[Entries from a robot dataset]
□ □ □ □ □

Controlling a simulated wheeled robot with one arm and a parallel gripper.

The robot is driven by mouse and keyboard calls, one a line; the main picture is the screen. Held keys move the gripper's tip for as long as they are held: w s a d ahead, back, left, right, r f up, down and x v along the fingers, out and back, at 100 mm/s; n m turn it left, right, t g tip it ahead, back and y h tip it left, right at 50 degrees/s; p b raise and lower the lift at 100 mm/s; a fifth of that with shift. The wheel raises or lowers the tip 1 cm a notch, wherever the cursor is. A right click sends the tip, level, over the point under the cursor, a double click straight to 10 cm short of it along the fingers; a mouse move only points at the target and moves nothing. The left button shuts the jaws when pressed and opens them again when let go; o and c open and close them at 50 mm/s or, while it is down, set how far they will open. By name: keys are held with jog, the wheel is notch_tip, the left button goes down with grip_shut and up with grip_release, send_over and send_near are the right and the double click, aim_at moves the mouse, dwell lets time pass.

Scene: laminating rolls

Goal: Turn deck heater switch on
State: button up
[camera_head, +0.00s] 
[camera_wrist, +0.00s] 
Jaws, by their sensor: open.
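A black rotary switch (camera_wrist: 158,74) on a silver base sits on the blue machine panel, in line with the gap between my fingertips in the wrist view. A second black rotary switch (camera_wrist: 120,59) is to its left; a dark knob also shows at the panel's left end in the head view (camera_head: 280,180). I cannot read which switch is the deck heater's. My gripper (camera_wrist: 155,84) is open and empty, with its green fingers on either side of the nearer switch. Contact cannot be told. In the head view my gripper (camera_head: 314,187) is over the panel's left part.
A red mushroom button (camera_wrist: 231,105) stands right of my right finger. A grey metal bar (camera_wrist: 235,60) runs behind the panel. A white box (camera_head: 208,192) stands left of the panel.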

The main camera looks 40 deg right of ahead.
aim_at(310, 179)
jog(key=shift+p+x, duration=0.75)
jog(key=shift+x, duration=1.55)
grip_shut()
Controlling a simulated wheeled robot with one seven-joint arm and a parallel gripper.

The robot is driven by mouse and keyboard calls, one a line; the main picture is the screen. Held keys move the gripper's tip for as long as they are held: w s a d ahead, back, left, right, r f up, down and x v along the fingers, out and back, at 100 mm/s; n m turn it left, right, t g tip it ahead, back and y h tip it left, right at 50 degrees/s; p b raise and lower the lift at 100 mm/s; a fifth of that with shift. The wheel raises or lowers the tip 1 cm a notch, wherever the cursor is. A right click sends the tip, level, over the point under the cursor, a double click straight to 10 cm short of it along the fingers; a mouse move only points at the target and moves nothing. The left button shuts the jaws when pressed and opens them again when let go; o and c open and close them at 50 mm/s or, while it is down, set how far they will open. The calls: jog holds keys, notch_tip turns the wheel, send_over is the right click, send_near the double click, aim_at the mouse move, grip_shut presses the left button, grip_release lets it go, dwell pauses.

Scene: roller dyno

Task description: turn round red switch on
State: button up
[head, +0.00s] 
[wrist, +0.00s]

□ □ □ □ □

• _TASK STATEMENT_: Reproduce each entry from the records above, character for character.

• _FINAL ANSWER_:
Controlling a simulated wheeled robot with one arm and a parallel gripper.

The robot is driven by mouse and keyboard calls, one a line; the main picture is the screen. Held keys move the gripper's tip for as long as they are held: w s a d ahead, back, left, right, r f up, down and x v along the fingers, out and back, at 100 mm/s; n m turn it left, right, t g tip it ahead, back and y h tip it left, right at 50 degrees/s; p b raise and lower the lift at 100 mm/s; a fifth of that with shift. The wheel raises or lowers the tip 1 cm a notch, wherever the cursor is. A right click sends the tip, level, over the point under the cursor, a double click straight to 10 cm short of it along the fingers; a mouse move only points at the target and moves nothing. The left button shuts the jaws when pressed and opens them again when let go; o and c open and close them at 50 mm/s or, while it is down, set how far they will open. By name: keys are held with jog, the wheel is notch_tip, the left button goes down with grip_shut and up with grip_release, send_over and send_near are the right and the double click, aim_at moves the mouse, dwell lets time pass.

Scene: laminating rolls

Goal: Turn deck heater switch on
State: button up
[camera_head, +0.00s] 
[camera_wrist, +0.00s] 
Jaws, by their sensor: open.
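A black rotary switch (camera_wrist: 158,74) on a silver base sits on the blue machine panel, in line with the gap between my fingertips in the wrist view. A second black rotary switch (camera_wrist: 120,59) is to its left; a dark knob also shows at the panel's left end in the head view (camera_head: 280,180). I cannot read which switch is the deck heater's. My gripper (camera_wrist: 155,84) is open and empty, with its green fingers on either side of the nearer switch. Contact cannot be told. In the head view my gripper (camera_head: 314,187) is over the panel's left part.
A red mushroom button (camera_wrist: 231,105) stands right of my right finger. A grey metal bar (camera_wrist: 235,60) runs behind the panel. A white box (camera_head: 208,192) stands left of the panel.

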The main camera looks 40 deg right of ahead.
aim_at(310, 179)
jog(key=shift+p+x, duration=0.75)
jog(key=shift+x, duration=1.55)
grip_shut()
Controlling a simulated wheeled robot with one seven-joint arm and a parallel gripper.

The robot is driven by mouse and keyboard calls, one a line; the main picture is the screen. Held keys move the gripper's tip for as long as they are held: w s a d ahead, back, left, right, r f up, down and x v along the fingers, out and back, at 100 mm/s; n m turn it left, right, t g tip it ahead, back and y h tip it left, right at 50 degrees/s; p b raise and lower the lift at 100 mm/s; a fifth of that with shift. The wheel raises or lowers the tip 1 cm a notch, wherever the cursor is. A right click sends the tip, level, over the point under the cursor, a double click straight to 10 cm short of it along the fingers; a mouse move only points at the target and moves nothing. The left button shuts the jaws when pressed and opens them again when let go; o and c open and close them at 50 mm/s or, while it is down, set how far they will open. The calls: jog holds keys, notch_tip turns the wheel, send_over is the right click, send_near the double click, aim_at the mouse move, grip_shut presses the left button, grip_release lets it go, dwell pauses.

Scene: roller dyno

Task description: turn round red switch on
State: button up
[head, +0.00s] 
[wrist, +0.00s]

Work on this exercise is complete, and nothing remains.